YOUR INSTRUCTIONS
Output the full material exactly as it appears here.
— START SOURCE DATA —
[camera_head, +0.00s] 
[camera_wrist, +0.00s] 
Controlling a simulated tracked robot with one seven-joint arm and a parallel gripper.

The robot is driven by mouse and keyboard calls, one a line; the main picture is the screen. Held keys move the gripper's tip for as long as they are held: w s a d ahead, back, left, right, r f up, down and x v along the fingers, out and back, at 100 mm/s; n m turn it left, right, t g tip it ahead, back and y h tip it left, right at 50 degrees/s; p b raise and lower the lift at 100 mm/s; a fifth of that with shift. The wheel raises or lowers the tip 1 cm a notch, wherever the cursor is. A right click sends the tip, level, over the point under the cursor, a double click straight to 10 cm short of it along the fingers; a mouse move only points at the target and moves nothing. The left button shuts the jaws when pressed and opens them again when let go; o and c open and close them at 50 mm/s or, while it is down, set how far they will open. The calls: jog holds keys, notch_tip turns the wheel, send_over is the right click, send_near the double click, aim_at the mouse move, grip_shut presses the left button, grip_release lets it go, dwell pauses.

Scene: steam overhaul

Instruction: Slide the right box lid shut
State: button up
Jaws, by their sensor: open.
— END SOURCE DATA —
SOLUTION
[camera_head, +0.00s] 
[camera_wrist, +0.00s] 
Controlling a simulated tracked robot with one seven-joint arm and a parallel gripper.

The robot is driven by mouse and keyboard calls, one a line; the main picture is the screen. Held keys move the gripper's tip for as long as they are held: w s a d ahead, back, left, right, r f up, down and x v along the fingers, out and back, at 100 mm/s; n m turn it left, right, t g tip it ahead, back and y h tip it left, right at 50 degrees/s; p b raise and lower the lift at 100 mm/s; a fifth of that with shift. The wheel raises or lowers the tip 1 cm a notch, wherever the cursor is. A right click sends the tip, level, over the point under the cursor, a double click straight to 10 cm short of it along the fingers; a mouse move only points at the target and moves nothing. The left button shuts the jaws when pressed and opens them again when let go; o and c open and close them at 50 mm/s or, while it is down, set how far they will open. The calls: jog holds keys, notch_tip turns the wheel, send_over is the right click, send_near the double click, aim_at the mouse move, grip_shut presses the left button, grip_release lets it go, dwell pauses.

Scene: steam overhaul

Instruction: Slide the right box lid shut
State: button up
Jaws, by their sensor: open.

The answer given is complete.